24. The non-transitory processor-readable storage medium of claim 23, wherein the stored processor-executable instructions are configured to cause the mobile communication device processor to perform operations further comprising maintaining the size of the transport blocks sent via the interfering carrier frequency in response to determining that reducing the size of the transport blocks sent via the interfering carrier frequency is not possible.

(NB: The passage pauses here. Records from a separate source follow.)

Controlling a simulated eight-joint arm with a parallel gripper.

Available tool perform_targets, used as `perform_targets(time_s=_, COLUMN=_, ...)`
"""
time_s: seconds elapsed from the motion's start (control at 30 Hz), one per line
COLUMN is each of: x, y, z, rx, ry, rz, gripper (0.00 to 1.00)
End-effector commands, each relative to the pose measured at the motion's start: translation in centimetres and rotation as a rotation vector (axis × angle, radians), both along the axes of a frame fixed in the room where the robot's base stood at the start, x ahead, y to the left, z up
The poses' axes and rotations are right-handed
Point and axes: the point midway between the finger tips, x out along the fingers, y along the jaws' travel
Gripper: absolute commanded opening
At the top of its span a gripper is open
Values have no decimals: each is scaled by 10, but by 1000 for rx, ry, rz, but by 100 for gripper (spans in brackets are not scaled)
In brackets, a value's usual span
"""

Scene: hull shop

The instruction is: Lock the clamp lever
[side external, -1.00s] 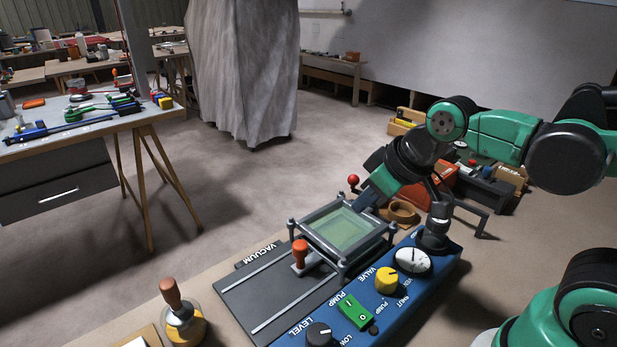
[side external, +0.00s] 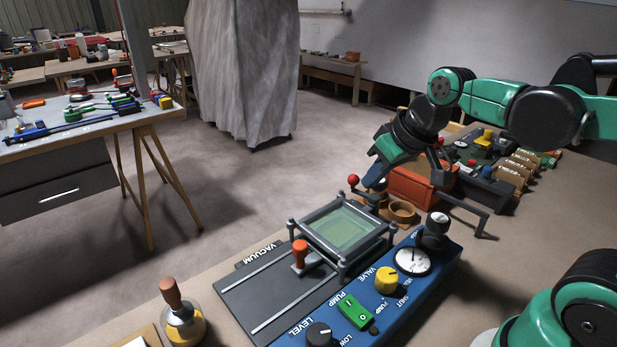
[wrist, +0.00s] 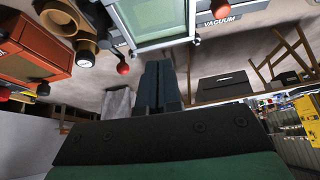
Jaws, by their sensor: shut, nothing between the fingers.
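A small red ball knob (side external: 353,180) on a short stem stands at the far corner of the grey frame with a pale green window (side external: 348,228); it looks like the clamp lever. In the wrist view the red knob (wrist: 122,68) is left of my fingertips. An upright orange handle (side external: 300,251) stands on the near left side of the frame. My gripper (side external: 370,184) is shut and empty, just right of the red knob in the side view. In the wrist view my gripper (wrist: 160,66) has its fingers together, with a gap to the knob.
The blue control panel (side external: 368,310) with a yellow valve knob, green pump switch and gauge lies along the frame's right side. An orange box (side external: 412,187) and wooden rings (side external: 402,213) stand behind. A wooden-handled tool (side external: 180,312) stands at front left.

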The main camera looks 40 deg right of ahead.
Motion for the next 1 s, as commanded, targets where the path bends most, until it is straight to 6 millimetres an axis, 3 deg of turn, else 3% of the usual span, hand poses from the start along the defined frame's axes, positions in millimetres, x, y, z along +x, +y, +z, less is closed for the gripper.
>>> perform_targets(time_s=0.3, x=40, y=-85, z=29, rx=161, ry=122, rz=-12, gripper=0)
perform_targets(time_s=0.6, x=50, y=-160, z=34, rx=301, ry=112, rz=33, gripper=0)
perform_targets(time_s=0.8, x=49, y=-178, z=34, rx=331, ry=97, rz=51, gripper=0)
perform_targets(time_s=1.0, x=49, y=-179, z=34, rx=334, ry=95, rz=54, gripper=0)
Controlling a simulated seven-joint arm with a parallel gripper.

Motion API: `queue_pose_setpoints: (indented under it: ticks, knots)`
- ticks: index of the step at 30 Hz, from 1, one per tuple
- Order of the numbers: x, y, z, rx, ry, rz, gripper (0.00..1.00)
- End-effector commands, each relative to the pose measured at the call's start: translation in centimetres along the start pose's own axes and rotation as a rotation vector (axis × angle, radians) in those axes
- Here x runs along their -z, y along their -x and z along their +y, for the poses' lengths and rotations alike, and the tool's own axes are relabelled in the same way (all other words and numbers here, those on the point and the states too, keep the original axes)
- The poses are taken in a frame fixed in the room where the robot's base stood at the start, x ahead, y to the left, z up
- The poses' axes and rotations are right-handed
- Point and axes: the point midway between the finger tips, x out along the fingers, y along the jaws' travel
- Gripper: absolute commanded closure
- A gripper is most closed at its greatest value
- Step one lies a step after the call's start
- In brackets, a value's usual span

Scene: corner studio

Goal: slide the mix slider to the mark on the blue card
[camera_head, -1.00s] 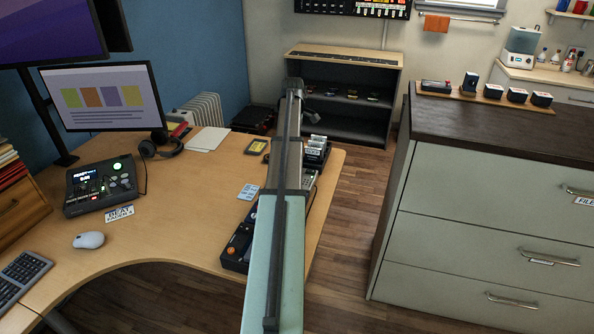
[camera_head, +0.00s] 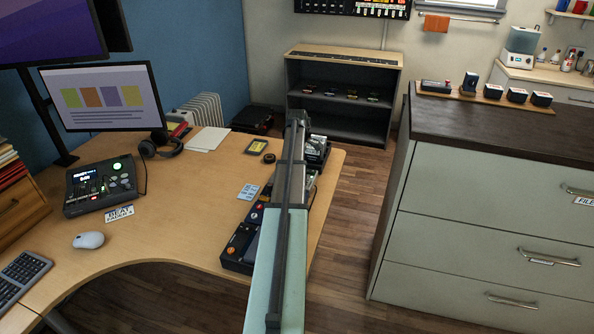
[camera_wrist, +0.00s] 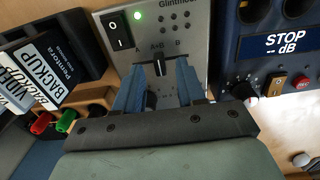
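In the wrist view, a grey panel (camera_wrist: 192,30) reads "Glintmo…" and carries the marks A, A+B and B. The small dark knob of the mix slider (camera_wrist: 160,67) is below A+B, near the middle of its scale. My gripper (camera_wrist: 161,77) points at this panel, its two blue fingers apart, one on each side of the knob. I cannot tell whether either finger touches it. The fingers hide parts of the panel. In the head view, the light blue card (camera_head: 248,191) lies on the desk left of my arm; its print is too small to read. My arm hides the panel and gripper tips there.
Beside the panel, in the wrist view, are a "STOP dB" device (camera_wrist: 284,42) on the right and a holder with "BACKUP" boxes (camera_wrist: 35,72) on the left. In the head view, a drawer cabinet (camera_head: 470,210) stands right of the desk (camera_head: 180,230).

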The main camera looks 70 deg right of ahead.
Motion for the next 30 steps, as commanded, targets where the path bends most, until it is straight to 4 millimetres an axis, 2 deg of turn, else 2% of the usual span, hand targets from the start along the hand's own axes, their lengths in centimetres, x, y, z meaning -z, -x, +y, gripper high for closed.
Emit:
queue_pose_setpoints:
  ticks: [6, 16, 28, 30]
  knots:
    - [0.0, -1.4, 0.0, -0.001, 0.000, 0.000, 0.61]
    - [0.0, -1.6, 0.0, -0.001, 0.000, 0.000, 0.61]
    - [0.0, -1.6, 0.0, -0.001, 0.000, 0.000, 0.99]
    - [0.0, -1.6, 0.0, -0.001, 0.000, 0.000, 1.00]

25. A mobile communication device, comprising:

means for sending a report to a network of a first subscription that an interfering carrier frequency in a plurality of carrier frequencies of the first subscription has sufficient resources, wherein the interfering carrier frequency is a carrier frequency that is or is about to interfere with reception activities of a second subscription;

means for sending a report to the network that a non-interfering carrier frequency in the plurality of carrier frequencies has insufficient resources;

means for determining whether updated resource grants for the interfering carrier frequency and the non-interfering carrier frequency have been received from the network; and

means for sending transport blocks to the network via the interfering carrier frequency and the non-interfering carrier frequency based on the updated resource grants received from the network in response to determining that the updated resource grants for the interfering carrier frequency and the non-interfering carrier frequency have been received from the network.